What is the Finnish language like? Finnish language is very staccato. The words are very long. They have these really long words that mean things that we really don’t have in English. Sielunmaisema means the soul’s landscape, something that hits you in the center of your chest, something that you always carry with you, something that reminds you immediately of home. That is how my translator Ida Mantere described it to me. It kind of felt like I was in a fantasy fairy tale land in Finland. The people are very humble and they’re very good listeners.
 
 

What can you to tell me about the cast, crew, writers, and gear? I shot it all on a Canon D Mark III. I brought two or three lenses, a wireless lovelier, and a shotgun mic. I edited in Premiere and After Effects. Joey Filer is the producer and he was probably the biggest hand in this film besides me.
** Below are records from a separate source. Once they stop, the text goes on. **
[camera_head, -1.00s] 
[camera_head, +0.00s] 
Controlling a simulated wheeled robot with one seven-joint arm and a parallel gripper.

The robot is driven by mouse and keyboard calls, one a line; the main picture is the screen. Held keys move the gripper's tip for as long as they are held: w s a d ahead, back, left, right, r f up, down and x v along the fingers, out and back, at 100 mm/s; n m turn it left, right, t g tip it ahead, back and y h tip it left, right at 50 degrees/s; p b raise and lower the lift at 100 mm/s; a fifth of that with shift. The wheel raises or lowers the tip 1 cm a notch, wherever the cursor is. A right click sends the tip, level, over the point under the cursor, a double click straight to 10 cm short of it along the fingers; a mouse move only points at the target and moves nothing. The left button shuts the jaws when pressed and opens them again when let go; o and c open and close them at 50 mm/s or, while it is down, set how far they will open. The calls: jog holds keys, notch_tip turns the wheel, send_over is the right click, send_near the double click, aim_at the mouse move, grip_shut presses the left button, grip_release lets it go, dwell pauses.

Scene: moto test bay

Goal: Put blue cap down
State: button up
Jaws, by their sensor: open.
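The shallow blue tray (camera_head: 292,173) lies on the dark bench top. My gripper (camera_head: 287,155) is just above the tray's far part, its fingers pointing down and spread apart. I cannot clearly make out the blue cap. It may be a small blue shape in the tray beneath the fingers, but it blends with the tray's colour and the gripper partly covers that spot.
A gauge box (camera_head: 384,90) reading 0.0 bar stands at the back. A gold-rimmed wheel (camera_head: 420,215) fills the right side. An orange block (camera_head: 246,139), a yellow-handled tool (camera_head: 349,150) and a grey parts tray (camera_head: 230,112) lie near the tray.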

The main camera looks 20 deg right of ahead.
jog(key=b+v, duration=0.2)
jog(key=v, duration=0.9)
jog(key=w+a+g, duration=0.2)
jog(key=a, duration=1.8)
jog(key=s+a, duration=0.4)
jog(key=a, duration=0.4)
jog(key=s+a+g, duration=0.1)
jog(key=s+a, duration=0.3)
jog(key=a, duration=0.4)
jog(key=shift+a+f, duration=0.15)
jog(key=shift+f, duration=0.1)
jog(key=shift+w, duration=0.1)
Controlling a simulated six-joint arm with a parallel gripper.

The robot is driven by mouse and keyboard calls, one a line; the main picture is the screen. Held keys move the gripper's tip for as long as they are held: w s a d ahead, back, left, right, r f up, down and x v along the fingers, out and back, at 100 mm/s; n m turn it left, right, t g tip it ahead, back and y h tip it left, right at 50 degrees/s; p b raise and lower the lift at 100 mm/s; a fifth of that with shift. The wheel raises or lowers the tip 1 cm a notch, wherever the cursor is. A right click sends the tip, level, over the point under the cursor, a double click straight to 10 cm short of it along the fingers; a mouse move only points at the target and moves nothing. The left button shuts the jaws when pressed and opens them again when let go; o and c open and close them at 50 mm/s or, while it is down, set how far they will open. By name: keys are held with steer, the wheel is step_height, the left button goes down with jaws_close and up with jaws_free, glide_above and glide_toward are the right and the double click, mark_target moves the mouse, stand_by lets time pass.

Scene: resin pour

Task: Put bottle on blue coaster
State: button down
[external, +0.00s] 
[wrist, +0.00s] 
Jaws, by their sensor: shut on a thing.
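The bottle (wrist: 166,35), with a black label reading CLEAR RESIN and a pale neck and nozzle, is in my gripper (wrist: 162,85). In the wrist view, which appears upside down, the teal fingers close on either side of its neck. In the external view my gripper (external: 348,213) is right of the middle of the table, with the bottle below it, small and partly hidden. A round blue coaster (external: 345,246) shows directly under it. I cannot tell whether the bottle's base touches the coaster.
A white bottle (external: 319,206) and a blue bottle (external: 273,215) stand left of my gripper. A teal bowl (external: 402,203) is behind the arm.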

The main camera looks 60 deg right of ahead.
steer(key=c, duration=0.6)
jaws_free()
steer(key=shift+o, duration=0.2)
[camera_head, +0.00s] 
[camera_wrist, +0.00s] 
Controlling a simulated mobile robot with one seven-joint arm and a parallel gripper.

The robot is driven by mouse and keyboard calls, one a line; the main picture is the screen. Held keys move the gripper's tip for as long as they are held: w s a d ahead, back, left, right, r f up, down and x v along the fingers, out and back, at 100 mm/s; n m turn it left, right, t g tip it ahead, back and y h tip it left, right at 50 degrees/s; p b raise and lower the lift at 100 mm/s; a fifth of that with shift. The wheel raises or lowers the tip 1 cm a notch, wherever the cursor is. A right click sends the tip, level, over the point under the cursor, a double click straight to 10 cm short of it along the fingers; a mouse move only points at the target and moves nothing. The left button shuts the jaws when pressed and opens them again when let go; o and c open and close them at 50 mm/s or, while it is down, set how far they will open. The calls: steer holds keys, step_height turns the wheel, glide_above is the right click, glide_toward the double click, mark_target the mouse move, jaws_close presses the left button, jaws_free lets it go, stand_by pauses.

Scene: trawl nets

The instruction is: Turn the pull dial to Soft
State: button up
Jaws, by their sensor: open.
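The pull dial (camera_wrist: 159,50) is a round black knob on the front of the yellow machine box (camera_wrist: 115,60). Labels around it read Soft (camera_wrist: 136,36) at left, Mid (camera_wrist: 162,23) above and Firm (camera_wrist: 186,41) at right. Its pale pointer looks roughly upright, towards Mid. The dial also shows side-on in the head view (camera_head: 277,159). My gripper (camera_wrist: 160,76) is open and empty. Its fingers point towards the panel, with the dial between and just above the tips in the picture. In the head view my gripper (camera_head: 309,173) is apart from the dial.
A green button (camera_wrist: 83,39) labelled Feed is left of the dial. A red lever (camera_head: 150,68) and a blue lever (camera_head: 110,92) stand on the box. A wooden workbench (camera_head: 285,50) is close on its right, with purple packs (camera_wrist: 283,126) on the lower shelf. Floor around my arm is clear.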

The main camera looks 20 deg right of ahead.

And my Aunt Jodie Burke helped by creating one of the two-minute vignettes.
 
 

What is your quick bio? I got interested in film as a ten- or eleven-year-old. I got a camcorder and I would mess around with it all the time, shooting things with my friends and creating things out of nothing. I got into television production in high school in suburban Minneapolis, and I was anchor for the Friday news program. I had a teacher who worked on Charmed. I went to Loyola University and studied communications and film. I leaned more towards docs than narrative shorts. I became a huge David Lynch fan, and took what I was good at and started experimenting and messing around with software and effects. Thesis project was “You Are Not Machines,” a five-minute short based on a Charlie Chaplin speech. In Chicago, I worked at a small marketing video boutique agency called Ensemble Media in Uptown. They make videos for museums and non-profits. They’re awesome. Now, I’m a video storyteller at 3M. Making a doc series about scientists right now. It’s a really awesome gig.